Copy out the lines of the records below, and only those lines, from the one with "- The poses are" through the one with "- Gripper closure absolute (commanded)", exactly as they appear.

# INFORMATION SUPPLIED
= = =

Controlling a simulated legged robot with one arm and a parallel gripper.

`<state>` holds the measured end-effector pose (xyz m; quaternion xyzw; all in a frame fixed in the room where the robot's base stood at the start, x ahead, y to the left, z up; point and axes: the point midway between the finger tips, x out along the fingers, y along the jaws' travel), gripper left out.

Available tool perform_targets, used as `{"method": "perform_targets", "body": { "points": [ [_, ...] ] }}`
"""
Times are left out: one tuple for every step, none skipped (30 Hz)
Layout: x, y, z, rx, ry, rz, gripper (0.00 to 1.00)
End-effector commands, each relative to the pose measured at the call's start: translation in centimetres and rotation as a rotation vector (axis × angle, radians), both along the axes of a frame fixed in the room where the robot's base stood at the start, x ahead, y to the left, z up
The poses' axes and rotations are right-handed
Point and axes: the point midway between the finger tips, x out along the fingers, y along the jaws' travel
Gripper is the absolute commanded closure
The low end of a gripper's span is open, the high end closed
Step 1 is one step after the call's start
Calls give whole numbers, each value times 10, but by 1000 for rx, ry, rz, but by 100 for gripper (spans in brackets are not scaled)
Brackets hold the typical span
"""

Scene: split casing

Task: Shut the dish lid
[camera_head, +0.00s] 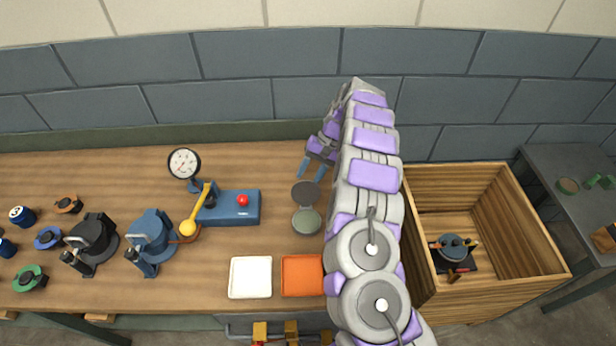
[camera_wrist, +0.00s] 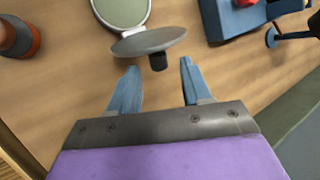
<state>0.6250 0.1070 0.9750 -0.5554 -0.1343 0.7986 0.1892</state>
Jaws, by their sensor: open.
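The dish is a round, grey-green shallow bowl (camera_head: 307,221) on the wooden bench, left of my arm; it also shows at the top of the wrist view (camera_wrist: 122,10). Its dark grey round lid (camera_head: 305,191) stands open at the dish's far edge. In the wrist view the lid (camera_wrist: 148,41) is seen nearly edge-on, with a short black knob (camera_wrist: 158,62) on its outer side facing my gripper. My gripper (camera_head: 311,169) is beyond the lid. Its two blue fingers (camera_wrist: 157,84) are open and empty, with the knob just ahead of the gap, apparently not touched.
A blue box with a red button (camera_head: 235,207), a yellow-knobbed lever (camera_head: 189,226) and a dial gauge (camera_head: 184,163) stand left of the dish. White (camera_head: 250,277) and orange (camera_head: 301,276) squares lie in front. A wooden crate (camera_head: 520,272) is right of my arm.

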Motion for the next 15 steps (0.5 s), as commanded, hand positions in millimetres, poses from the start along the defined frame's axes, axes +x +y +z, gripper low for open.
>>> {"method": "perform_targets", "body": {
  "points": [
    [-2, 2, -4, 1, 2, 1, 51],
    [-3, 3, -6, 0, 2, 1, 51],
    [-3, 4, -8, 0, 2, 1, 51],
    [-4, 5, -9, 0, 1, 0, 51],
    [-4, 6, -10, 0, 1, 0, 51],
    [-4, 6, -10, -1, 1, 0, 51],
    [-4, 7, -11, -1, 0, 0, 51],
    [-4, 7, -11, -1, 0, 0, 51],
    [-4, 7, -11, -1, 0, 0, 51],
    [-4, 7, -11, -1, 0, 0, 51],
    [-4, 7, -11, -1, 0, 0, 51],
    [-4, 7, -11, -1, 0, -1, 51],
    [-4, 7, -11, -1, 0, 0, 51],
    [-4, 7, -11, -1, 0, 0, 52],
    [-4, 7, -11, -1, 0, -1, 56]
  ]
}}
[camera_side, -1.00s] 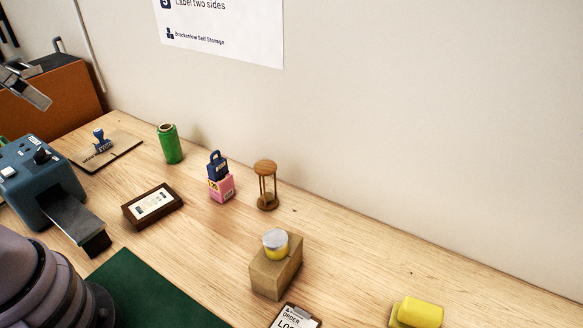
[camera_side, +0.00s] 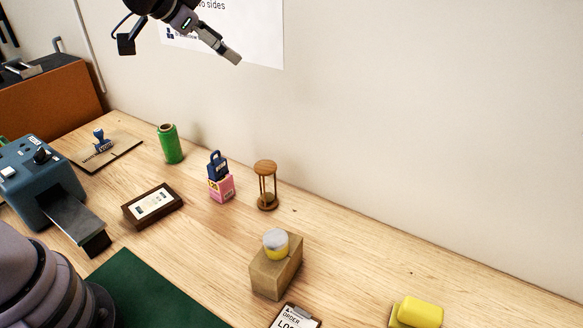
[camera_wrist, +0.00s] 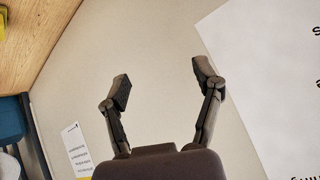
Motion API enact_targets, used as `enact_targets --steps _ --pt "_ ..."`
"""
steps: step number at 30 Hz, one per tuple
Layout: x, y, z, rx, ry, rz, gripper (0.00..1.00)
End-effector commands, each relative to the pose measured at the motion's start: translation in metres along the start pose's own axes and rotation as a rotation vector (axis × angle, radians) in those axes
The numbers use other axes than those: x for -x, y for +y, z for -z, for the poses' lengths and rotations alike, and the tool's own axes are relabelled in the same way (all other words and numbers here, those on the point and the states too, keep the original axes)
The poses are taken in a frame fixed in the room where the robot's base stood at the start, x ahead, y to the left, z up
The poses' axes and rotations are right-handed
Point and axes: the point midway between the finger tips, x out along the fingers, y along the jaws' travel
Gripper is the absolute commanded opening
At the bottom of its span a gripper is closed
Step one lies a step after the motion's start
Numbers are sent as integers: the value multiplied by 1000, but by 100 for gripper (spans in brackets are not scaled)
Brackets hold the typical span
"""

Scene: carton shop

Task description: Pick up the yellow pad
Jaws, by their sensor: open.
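The yellow pad (camera_side: 420,312) is a soft-looking yellow block at the lower right of the side view, lying on a flat tan piece near the picture's bottom edge. My gripper (camera_side: 232,56) is high at the top of the side view, in front of the wall poster, far up and left of the pad. In the wrist view my gripper (camera_wrist: 162,82) has its two fingers spread with nothing between them. A sliver of something yellow shows at the wrist view's left edge; I cannot tell what it is.
A small yellow tin with a grey lid (camera_side: 275,244) stands on a cardboard box (camera_side: 276,275).

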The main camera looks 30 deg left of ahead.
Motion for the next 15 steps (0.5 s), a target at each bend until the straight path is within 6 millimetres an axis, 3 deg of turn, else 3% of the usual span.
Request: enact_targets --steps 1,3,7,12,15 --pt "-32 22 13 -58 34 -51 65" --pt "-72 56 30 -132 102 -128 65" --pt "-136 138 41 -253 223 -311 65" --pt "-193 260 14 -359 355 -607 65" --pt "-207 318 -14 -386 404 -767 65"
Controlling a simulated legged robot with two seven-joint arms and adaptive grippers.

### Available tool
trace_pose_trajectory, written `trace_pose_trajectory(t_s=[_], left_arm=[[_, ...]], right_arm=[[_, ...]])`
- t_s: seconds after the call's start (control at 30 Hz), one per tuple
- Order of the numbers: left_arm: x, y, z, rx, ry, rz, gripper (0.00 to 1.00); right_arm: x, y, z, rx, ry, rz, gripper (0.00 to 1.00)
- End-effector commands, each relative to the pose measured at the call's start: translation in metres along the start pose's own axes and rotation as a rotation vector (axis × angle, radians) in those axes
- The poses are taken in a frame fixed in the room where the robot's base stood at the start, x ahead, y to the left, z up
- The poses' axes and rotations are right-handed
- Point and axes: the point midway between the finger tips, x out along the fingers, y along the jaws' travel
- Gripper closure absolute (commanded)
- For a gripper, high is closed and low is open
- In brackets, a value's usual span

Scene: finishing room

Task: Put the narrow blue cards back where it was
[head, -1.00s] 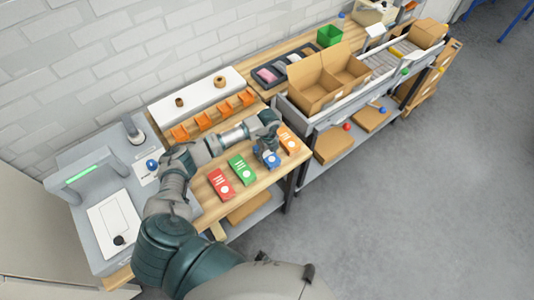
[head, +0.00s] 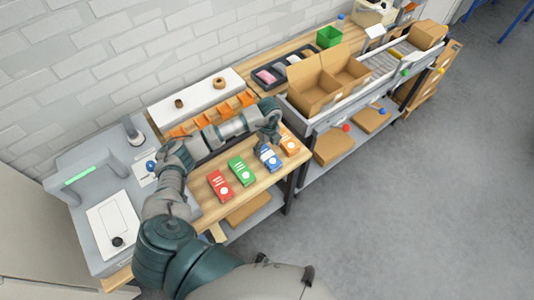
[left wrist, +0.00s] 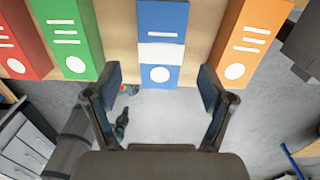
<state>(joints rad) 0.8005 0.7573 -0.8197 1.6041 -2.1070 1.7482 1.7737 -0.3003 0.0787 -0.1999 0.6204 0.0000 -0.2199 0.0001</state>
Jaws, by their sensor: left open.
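The narrow blue card box (head: 269,158) lies on the wooden bench in a row, between the green box (head: 241,170) and the orange box (head: 288,142). In the left wrist view the blue box (left wrist: 162,45) has a white band and a white dot, with bare wood on both sides. My left gripper (head: 266,143) is just beyond the blue box in the head view. In the left wrist view its fingers (left wrist: 160,88) are spread wide, with the end of the blue box showing between them and nothing gripped. My right gripper is not in view.
A red box (head: 220,186) lies at the left of the row. Orange bins (head: 204,121) stand behind my left arm. A large open cardboard box (head: 318,92) stands on the conveyor at right. A grey machine (head: 85,178) stands at left.

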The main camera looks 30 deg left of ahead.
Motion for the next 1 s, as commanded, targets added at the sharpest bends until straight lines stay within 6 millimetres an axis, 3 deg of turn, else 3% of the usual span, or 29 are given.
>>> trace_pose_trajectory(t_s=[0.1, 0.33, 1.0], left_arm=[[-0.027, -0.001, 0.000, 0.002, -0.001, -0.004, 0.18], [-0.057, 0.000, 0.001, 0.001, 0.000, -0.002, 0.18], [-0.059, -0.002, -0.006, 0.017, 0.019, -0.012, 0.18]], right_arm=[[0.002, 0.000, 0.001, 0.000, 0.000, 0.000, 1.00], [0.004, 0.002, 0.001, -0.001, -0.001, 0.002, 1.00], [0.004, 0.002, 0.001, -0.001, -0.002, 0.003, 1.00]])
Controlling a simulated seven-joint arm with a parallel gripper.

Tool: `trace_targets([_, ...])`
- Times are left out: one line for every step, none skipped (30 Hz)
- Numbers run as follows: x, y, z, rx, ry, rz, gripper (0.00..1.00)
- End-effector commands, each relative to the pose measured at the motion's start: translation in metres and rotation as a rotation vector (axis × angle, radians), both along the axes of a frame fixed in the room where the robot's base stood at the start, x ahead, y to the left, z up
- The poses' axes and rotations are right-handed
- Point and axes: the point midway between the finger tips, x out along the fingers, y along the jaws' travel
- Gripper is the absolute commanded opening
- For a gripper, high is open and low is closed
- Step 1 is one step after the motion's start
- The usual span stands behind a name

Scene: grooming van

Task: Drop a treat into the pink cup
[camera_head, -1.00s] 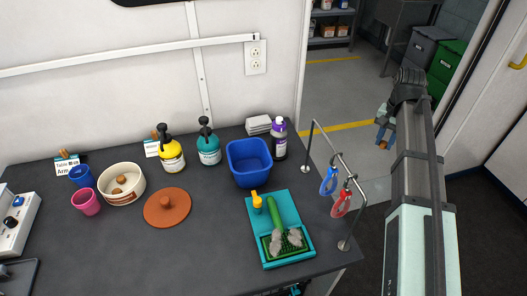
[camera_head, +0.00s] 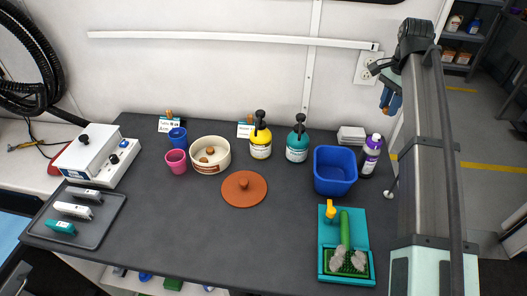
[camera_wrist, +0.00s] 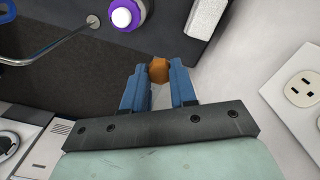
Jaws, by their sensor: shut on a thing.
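The pink cup (camera_head: 176,161) stands upright at the table's back left, just in front of a blue cup (camera_head: 177,138). A cream bowl (camera_head: 224,163) right of it holds brown treats (camera_head: 210,152). Its brown lid (camera_head: 244,189) lies on the table in front. My gripper (camera_head: 389,108) is raised at the back right, near the wall, far from the pink cup. In the wrist view my gripper (camera_wrist: 158,76) has its blue fingers shut on a brown treat (camera_wrist: 158,69). The inside of the pink cup is not clear.
Yellow (camera_head: 260,141) and teal (camera_head: 297,145) pump bottles, a blue bin (camera_head: 335,171) and a purple-capped bottle (camera_head: 370,156) line the back. A teal tray (camera_head: 328,266) with a green brush lies front right. A white device (camera_head: 97,155) stands left. The table's middle is clear.

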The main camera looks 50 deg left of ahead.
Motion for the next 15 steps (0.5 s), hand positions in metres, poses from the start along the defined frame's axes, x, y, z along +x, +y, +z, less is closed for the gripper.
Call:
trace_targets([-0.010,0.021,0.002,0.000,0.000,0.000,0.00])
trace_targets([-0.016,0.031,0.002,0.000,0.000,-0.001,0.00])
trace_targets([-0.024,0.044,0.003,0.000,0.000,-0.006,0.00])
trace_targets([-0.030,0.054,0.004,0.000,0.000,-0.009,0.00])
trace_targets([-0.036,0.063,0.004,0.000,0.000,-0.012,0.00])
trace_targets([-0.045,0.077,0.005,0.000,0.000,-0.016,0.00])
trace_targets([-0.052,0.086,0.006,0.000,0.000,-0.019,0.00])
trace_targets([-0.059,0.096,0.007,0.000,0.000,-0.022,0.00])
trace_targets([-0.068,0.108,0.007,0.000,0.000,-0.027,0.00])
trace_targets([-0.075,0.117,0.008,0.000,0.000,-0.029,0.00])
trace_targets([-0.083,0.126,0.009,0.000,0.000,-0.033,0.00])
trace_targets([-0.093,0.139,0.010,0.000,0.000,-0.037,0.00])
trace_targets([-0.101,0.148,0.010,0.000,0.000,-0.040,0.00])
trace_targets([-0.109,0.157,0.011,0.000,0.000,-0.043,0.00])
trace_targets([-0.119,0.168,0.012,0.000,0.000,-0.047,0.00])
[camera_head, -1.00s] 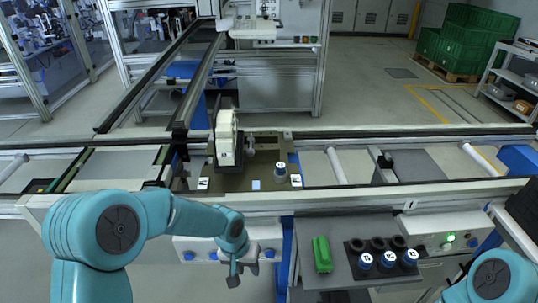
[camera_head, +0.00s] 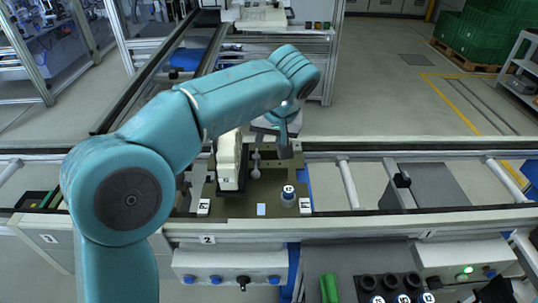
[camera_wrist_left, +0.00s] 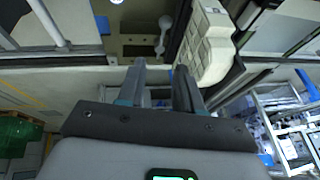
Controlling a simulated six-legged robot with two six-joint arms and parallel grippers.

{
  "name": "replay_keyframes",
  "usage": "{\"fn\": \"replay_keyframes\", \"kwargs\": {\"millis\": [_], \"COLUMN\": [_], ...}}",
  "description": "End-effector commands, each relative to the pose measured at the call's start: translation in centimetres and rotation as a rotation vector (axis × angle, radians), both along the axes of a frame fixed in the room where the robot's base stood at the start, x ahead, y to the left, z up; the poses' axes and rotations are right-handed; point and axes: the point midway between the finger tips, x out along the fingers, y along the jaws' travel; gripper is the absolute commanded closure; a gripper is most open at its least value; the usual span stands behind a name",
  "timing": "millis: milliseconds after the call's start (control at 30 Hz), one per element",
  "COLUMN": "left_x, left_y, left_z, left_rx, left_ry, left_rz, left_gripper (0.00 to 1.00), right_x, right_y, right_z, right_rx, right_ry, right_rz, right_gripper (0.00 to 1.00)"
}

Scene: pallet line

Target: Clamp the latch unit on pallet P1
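The pallet (camera_head: 240,208) is a dark olive plate on the line, with white labels at its front corners. A cream block-shaped unit (camera_head: 229,163) stands upright on its left part; it also shows in the left wrist view (camera_wrist_left: 207,45). Beside it is a small grey lever with a round knob (camera_head: 256,173), also in the left wrist view (camera_wrist_left: 162,38). I cannot tell which part is the latch. My left gripper (camera_head: 284,150) is above the pallet's rear right part, right of the lever. Its fingers (camera_wrist_left: 160,70) are apart and empty. My right gripper is out of view.
A blue-and-white cylinder (camera_head: 288,197) stands on the pallet's front right. A dark holder with several cups (camera_head: 392,283) and a green part (camera_head: 328,288) are on the front shelf. Conveyor rails (camera_head: 430,215) run left and right.

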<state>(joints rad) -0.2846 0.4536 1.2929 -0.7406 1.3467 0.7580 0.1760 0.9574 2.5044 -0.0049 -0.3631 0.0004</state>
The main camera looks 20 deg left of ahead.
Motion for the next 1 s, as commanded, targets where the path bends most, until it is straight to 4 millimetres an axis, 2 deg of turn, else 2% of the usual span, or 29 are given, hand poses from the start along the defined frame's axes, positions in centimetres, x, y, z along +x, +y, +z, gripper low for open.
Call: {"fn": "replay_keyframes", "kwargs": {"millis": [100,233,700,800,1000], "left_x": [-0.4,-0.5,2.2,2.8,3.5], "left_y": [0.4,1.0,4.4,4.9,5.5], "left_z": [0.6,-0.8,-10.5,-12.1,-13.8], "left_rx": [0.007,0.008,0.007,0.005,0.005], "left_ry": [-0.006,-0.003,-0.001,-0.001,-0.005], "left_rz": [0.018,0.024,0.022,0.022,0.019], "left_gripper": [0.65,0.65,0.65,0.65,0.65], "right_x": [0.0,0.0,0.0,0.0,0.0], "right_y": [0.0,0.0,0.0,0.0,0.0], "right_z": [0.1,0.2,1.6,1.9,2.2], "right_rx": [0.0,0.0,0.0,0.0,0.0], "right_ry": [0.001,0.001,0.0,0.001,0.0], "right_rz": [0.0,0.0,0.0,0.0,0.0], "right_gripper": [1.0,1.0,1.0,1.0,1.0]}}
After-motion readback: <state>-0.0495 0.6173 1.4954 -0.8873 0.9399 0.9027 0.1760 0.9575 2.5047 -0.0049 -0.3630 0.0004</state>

= = =

# THE REPLY
- The poses are taken in a frame fixed in the room where the robot's base stood at the start, x ahead, y to the left, z up
- The poses' axes and rotations are right-handed
- Point and axes: the point midway between the finger tips, x out along the fingers, y along the jaws' travel
- Gripper closure absolute (commanded)

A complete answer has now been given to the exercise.